- YOUR OBJECTIVE -
Can the data below be set down again exactly, line for line?

- EXTRACTED INFORMATION -
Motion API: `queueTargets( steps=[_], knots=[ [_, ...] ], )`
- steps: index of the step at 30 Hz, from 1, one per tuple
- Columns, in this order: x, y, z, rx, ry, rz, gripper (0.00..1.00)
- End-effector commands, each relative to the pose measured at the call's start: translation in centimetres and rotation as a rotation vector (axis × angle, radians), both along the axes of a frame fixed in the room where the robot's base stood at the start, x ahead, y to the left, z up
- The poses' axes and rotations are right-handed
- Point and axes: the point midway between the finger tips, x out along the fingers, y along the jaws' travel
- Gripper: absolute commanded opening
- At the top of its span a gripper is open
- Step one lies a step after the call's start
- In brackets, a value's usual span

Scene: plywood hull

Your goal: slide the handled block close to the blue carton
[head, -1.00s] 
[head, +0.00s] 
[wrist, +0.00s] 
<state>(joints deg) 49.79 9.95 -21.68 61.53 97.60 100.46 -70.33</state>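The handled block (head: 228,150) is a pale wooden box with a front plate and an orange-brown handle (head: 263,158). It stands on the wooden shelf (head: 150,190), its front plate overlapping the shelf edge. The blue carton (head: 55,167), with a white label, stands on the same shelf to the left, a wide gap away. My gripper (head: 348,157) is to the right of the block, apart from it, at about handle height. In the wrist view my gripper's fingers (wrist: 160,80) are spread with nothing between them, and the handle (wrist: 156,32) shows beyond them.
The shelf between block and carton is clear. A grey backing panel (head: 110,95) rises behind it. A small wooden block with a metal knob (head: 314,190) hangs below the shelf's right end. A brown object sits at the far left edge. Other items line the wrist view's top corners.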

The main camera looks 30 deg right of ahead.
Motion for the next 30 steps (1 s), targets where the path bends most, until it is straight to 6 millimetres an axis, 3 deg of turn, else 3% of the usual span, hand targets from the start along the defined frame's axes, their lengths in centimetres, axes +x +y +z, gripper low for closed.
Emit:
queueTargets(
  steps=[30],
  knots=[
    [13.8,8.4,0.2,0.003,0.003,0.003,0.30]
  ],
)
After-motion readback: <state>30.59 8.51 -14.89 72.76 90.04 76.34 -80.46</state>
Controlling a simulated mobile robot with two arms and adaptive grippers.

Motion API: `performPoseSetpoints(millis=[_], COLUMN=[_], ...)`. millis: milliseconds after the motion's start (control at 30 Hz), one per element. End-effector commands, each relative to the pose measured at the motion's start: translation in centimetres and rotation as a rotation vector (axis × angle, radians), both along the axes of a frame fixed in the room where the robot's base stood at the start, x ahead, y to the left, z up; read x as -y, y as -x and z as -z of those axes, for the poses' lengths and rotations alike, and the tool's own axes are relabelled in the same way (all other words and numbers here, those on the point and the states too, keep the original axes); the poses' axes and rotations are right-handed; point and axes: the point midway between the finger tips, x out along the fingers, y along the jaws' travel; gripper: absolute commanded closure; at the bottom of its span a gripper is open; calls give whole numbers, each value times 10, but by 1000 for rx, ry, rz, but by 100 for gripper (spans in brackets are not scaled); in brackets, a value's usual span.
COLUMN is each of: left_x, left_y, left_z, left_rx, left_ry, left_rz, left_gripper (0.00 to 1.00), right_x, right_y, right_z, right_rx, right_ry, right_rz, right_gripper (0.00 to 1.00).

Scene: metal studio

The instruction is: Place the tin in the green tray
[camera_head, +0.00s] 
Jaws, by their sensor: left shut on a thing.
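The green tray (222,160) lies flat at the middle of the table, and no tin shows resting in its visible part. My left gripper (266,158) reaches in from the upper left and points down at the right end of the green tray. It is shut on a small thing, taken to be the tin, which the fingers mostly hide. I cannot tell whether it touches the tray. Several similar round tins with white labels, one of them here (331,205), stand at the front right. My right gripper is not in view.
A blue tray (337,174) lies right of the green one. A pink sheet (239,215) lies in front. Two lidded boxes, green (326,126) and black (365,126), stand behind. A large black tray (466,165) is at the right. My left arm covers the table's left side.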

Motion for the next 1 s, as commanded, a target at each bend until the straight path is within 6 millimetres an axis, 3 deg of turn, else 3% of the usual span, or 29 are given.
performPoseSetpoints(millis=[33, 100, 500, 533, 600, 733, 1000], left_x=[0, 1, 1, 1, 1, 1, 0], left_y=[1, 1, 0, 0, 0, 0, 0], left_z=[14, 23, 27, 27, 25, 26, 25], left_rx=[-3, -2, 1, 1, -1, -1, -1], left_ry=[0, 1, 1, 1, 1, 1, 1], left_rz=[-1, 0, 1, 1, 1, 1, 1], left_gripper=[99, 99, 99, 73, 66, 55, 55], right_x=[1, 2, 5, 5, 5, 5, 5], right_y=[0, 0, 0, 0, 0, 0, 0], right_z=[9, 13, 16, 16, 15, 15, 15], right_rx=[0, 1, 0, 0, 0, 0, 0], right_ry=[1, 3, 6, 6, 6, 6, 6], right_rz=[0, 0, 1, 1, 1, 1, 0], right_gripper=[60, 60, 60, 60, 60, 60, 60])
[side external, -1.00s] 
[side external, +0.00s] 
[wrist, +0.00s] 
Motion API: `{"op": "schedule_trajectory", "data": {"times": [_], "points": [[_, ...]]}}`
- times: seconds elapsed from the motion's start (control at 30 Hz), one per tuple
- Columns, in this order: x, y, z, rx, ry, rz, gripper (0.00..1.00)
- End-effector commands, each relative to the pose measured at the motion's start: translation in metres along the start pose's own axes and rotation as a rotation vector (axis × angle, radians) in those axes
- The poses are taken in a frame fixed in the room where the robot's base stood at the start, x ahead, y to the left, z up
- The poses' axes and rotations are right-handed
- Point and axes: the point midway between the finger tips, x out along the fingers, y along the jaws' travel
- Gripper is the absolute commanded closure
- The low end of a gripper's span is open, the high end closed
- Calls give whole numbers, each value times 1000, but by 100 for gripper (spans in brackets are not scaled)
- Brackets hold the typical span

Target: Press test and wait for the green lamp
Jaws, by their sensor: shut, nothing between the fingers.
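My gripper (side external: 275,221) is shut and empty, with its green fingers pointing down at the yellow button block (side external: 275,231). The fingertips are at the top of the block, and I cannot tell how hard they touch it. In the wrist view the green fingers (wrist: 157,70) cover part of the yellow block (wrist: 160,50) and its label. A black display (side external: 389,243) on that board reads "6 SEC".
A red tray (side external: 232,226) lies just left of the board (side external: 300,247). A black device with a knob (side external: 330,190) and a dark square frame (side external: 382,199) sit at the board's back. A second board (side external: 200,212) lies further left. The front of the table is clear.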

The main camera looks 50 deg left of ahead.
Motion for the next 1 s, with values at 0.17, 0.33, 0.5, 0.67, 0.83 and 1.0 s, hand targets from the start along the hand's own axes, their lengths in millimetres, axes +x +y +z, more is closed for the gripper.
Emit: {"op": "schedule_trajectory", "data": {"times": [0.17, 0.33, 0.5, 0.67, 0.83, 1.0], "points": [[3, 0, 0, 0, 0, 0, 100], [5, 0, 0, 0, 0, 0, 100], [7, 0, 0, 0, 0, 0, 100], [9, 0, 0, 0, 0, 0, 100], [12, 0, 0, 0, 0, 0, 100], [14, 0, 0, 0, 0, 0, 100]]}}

- RESULT FOR THIS EXERCISE -
Motion API: `queueTargets( steps=[_], knots=[ [_, ...] ], )`
- steps: index of the step at 30 Hz, from 1, one per tuple
- Columns, in this order: x, y, z, rx, ry, rz, gripper (0.00..1.00)
- End-effector commands, each relative to the pose measured at the call's start: translation in centimetres and rotation as a rotation vector (axis × angle, radians), both along the axes of a frame fixed in the room where the robot's base stood at the start, x ahead, y to the left, z up
- The poses' axes and rotations are right-handed
- Point and axes: the point midway between the finger tips, x out along the fingers, y along the jaws' travel
- Gripper: absolute commanded opening
- At the top of its span a gripper is open
- Step one lies a step after the call's start
- In brackets, a value's usual span

Scene: plywood hull

Your goal: slide the handled block close to the blue carton
[head, -1.00s] 
[head, +0.00s] 
[wrist, +0.00s] 
<state>(joints deg) 49.79 9.95 -21.68 61.53 97.60 100.46 -70.33</state>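The handled block (head: 228,150) is a pale wooden box with a front plate and an orange-brown handle (head: 263,158). It stands on the wooden shelf (head: 150,190), its front plate overlapping the shelf edge. The blue carton (head: 55,167), with a white label, stands on the same shelf to the left, a wide gap away. My gripper (head: 348,157) is to the right of the block, apart from it, at about handle height. In the wrist view my gripper's fingers (wrist: 160,80) are spread with nothing between them, and the handle (wrist: 156,32) shows beyond them.
The shelf between block and carton is clear. A grey backing panel (head: 110,95) rises behind it. A small wooden block with a metal knob (head: 314,190) hangs below the shelf's right end. A brown object sits at the far left edge. Other items line the wrist view's top corners.

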The main camera looks 30 deg right of ahead.
Motion for the next 30 steps (1 s), targets where the path bends most, until it is straight to 6 millimetres an axis, 3 deg of turn, else 3% of the usual span, hand targets from the start along the defined frame's axes, their lengths in centimetres, axes +x +y +z, gripper low for closed.
Emit:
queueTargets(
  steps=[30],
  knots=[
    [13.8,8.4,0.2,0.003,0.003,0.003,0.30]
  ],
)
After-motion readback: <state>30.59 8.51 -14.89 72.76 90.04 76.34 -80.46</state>
Controlling a simulated mobile robot with two arms and adaptive grippers.

Motion API: `performPoseSetpoints(millis=[_], COLUMN=[_], ...)`. millis: milliseconds after the motion's start (control at 30 Hz), one per element. End-effector commands, each relative to the pose measured at the motion's start: translation in centimetres and rotation as a rotation vector (axis × angle, radians), both along the axes of a frame fixed in the room where the robot's base stood at the start, x ahead, y to the left, z up; read x as -y, y as -x and z as -z of those axes, for the poses' lengths and rotations alike, and the tool's own axes are relabelled in the same way (all other words and numbers here, those on the point and the states too, keep the original axes); the poses' axes and rotations are right-handed; point and axes: the point midway between the finger tips, x out along the fingers, y along the jaws' travel; gripper: absolute commanded closure; at the bottom of its span a gripper is open; calls give whole numbers, each value times 10, but by 1000 for rx, ry, rz, but by 100 for gripper (spans in brackets are not scaled); in brackets, a value's usual span.
COLUMN is each of: left_x, left_y, left_z, left_rx, left_ry, left_rz, left_gripper (0.00 to 1.00), right_x, right_y, right_z, right_rx, right_ry, right_rz, right_gripper (0.00 to 1.00).

Scene: metal studio

The instruction is: Place the tin in the green tray
[camera_head, +0.00s] 
Jaws, by their sensor: left shut on a thing.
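The green tray (222,160) lies flat at the middle of the table, and no tin shows resting in its visible part. My left gripper (266,158) reaches in from the upper left and points down at the right end of the green tray. It is shut on a small thing, taken to be the tin, which the fingers mostly hide. I cannot tell whether it touches the tray. Several similar round tins with white labels, one of them here (331,205), stand at the front right. My right gripper is not in view.
A blue tray (337,174) lies right of the green one. A pink sheet (239,215) lies in front. Two lidded boxes, green (326,126) and black (365,126), stand behind. A large black tray (466,165) is at the right. My left arm covers the table's left side.

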Motion for the next 1 s, as commanded, a target at each bend until the straight path is within 6 millimetres an axis, 3 deg of turn, else 3% of the usual span, or 29 are given.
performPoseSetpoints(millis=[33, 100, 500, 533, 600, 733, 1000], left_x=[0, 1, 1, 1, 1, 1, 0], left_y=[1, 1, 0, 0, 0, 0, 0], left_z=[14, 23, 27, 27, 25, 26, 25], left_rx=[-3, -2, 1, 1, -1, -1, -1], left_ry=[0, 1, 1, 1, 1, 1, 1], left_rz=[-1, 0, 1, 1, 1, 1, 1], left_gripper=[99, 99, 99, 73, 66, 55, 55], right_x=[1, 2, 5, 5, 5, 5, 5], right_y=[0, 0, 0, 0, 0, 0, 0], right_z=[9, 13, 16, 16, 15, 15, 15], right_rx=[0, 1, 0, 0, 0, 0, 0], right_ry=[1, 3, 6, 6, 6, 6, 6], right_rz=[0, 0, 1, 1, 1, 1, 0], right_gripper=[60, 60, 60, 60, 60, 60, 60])
[side external, -1.00s] 
[side external, +0.00s] 
[wrist, +0.00s] 
Motion API: `{"op": "schedule_trajectory", "data": {"times": [_], "points": [[_, ...]]}}`
- times: seconds elapsed from the motion's start (control at 30 Hz), one per tuple
- Columns, in this order: x, y, z, rx, ry, rz, gripper (0.00..1.00)
- End-effector commands, each relative to the pose measured at the motion's start: translation in metres along the start pose's own axes and rotation as a rotation vector (axis × angle, radians) in those axes
- The poses are taken in a frame fixed in the room where the robot's base stood at the start, x ahead, y to the left, z up
- The poses' axes and rotations are right-handed
- Point and axes: the point midway between the finger tips, x out along the fingers, y along the jaws' travel
- Gripper is the absolute commanded closure
- The low end of a gripper's span is open, the high end closed
- Calls give whole numbers, each value times 1000, but by 100 for gripper (spans in brackets are not scaled)
- Brackets hold the typical span

Target: Press test and wait for the green lamp
Jaws, by their sensor: shut, nothing between the fingers.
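My gripper (side external: 275,221) is shut and empty, with its green fingers pointing down at the yellow button block (side external: 275,231). The fingertips are at the top of the block, and I cannot tell how hard they touch it. In the wrist view the green fingers (wrist: 157,70) cover part of the yellow block (wrist: 160,50) and its label. A black display (side external: 389,243) on that board reads "6 SEC".
A red tray (side external: 232,226) lies just left of the board (side external: 300,247). A black device with a knob (side external: 330,190) and a dark square frame (side external: 382,199) sit at the board's back. A second board (side external: 200,212) lies further left. The front of the table is clear.

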The main camera looks 50 deg left of ahead.
Motion for the next 1 s, with values at 0.17, 0.33, 0.5, 0.67, 0.83 and 1.0 s, hand targets from the start along the hand's own axes, their lengths in millimetres, axes +x +y +z, more is closed for the gripper.
Emit: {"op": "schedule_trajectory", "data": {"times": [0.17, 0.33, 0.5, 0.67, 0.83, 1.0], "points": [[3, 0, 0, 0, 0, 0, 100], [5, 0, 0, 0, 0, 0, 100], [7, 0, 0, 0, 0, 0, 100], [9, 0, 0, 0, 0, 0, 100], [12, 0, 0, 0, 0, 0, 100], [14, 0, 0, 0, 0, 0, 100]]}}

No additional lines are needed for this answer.